"""
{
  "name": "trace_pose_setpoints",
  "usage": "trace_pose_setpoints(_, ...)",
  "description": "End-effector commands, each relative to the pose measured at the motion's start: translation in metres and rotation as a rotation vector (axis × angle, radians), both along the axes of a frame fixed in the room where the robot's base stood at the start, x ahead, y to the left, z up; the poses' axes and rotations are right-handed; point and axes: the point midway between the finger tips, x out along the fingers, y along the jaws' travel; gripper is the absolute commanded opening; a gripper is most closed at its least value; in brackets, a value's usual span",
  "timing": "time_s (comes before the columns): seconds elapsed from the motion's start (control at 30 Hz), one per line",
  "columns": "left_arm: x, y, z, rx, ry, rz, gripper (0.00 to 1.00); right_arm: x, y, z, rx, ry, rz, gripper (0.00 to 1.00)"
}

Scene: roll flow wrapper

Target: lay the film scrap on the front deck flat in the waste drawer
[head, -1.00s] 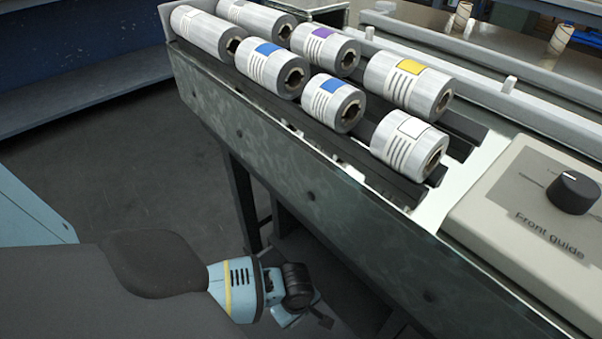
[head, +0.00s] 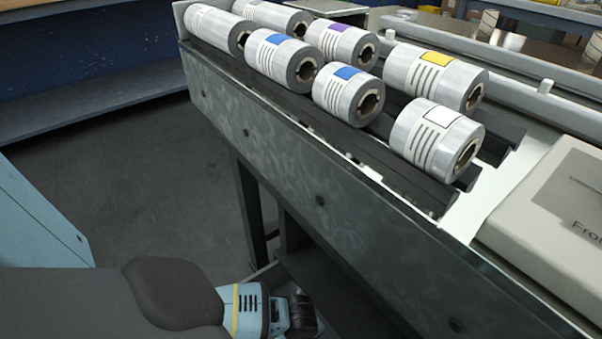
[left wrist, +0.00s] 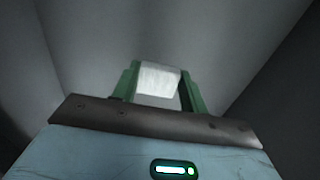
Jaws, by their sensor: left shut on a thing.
"""
What you are asked to do —
Your task is to quote exactly the lines from the one with "[head, +0.00s]" through the end of the material, both included, without reproducing any pictures.

Expected answer —
[head, +0.00s] 
[left wrist, +0.00s] 
Jaws, by their sensor: left shut on a thing.

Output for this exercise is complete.